There’s an old story (variously attributed to Sam Goldwyn, David Selznick and Frank Capra) in which a writer or director announces his new idea for a film will send a powerful message. The response: “If you want to send a message, send it Western Union.”
This quote came back to me recently while reading an unpublished short story (I wasn’t asked for an opinion——at least not yet——and didn’t offer one). The concept (stripped of a few details): Protagonist invents groundbreaking invention. Invention generates controversy. Protagonist explains to readers why he’s right and the opponents are 100 percent wrong. Protagonist rips politician’s counter-arguments to shreds. Protagonist gets killed by one of his unhinged opponents.
I am not the best audience for something of this sort because I hate polemics. I hate them even when I agree with the writer’s perspective: Sheri S. Tepper, whose writing is, I think brilliant, still lost me as a reader as her stories became more and more “Western Union.” (as my friend Ross and I like to put it).
I hate the stories that are nothing but long-winded lectures on why military aggression/libertarianism/Christianity is The Answer. I actually hate them even more when they try to dramatize the conflict by having the protagonist argue with someone. I almost never seen one where the other side actually gets to make any points: Instead he (or she) is reduced to sputtering “but … but …” or offering pathetic, easily refuted arguments or showing they only oppose the protagonist because they’re hypocrites or cowards who know he’s right. In Vince Flynn’s Term Limits, for example, a terrorist starts shooting elected officials to enforce them to enact his political agenda (I forget the details). When the protagonist argues the killers have some merit to their position, the other side sits there going “but … but … but.” Small wonder I haven’t read another Flynn novel since.

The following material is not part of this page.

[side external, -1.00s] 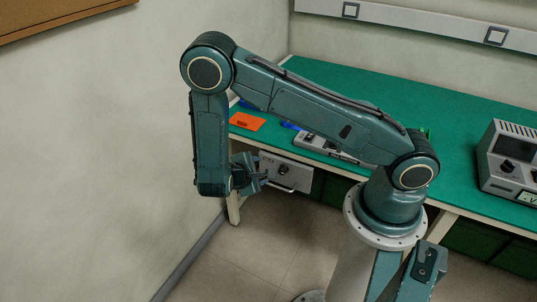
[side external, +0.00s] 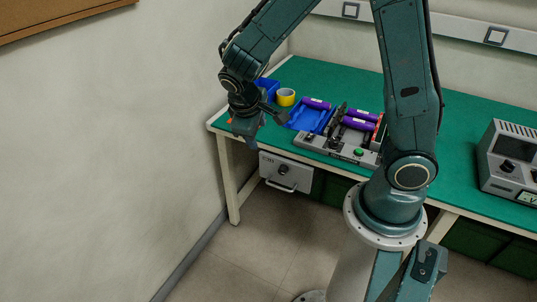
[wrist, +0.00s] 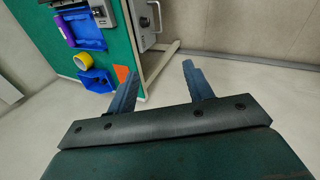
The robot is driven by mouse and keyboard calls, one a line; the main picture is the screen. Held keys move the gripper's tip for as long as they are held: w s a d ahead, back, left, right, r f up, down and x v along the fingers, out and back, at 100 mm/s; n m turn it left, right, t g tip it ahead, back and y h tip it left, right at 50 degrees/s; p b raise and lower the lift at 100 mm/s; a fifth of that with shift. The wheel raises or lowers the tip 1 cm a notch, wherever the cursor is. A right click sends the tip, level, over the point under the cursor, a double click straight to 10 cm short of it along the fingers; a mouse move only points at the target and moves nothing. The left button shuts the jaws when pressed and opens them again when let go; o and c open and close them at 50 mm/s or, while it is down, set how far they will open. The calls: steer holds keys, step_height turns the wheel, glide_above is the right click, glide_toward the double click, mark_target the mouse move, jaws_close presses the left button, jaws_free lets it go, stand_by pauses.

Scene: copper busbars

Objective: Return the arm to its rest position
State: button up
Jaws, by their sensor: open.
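My gripper (side external: 264,122) is in the air near the bench's left front corner in the side view, below my raised, bent arm. Its two blue fingers are spread apart with nothing between them. In the wrist view the gripper (wrist: 160,70) also shows open and empty, with pale floor and the bench's edge beyond the fingers. I cannot tell its exact height above the bench.
The green bench (side external: 300,76) holds a blue tray (side external: 312,117), yellow roll (side external: 286,97), purple cylinders (side external: 358,124), a grey fixture (side external: 340,150) and a grey instrument (side external: 510,165). An orange card (wrist: 121,74) lies near its edge. Left floor is clear.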

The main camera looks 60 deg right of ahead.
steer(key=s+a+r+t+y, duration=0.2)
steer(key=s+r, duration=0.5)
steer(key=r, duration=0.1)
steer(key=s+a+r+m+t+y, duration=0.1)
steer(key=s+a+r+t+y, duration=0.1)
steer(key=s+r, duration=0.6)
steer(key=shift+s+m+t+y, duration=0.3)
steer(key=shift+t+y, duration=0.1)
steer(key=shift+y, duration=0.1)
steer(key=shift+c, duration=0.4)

Another problem is skewing the story so that there are no arguments against the protagonist’s position. Libertarian L. Neil Smith’s Probability Breach assumes a libertarian limited government (the US basically never went beyond the Articles of Confederation) where magically, slavery has disappeared (Thomas Jefferson convinced everyone to give it up!) and there were no Indian wars (with no federal government to take the land, white people had to buy it, so the Native Americans are rich instead of oppressed). Yes, libertarianism works wonderfully if you ignore plausibility completely. Even if Jefferson had been dedicated to ending slavery——which is hard to credit in any timeline——seeing him put an end to it would be grounds for a novel in itself, not an offhand paragraph.
Polemics can work if the idea is really, really interesting, and if the story’s not too short——Robert Bloch’s “World Timers” is a good example——but you’re better off showing, not telling. If you want to write about political malfeasance, skip the lectures, just show the wrongdoing.
It’s a lesson I’ve sometimes had to learn in my own writing. My original draft about Kernel of Truth expressed a lot of my distaste for corporate corruption, but I’ve cut most of it out in the rewrite I’m currently doing. No question it’s a better story. I’ve also eliminated a couple of long-winded arguments from The Impossible Takes a Little Longer——though I did give both sides valid points at least.
If you can’t think of any good arguments against your protagonist’s position, there’s no story. Refuting arguments is not a story. Save it for a letter to the editor.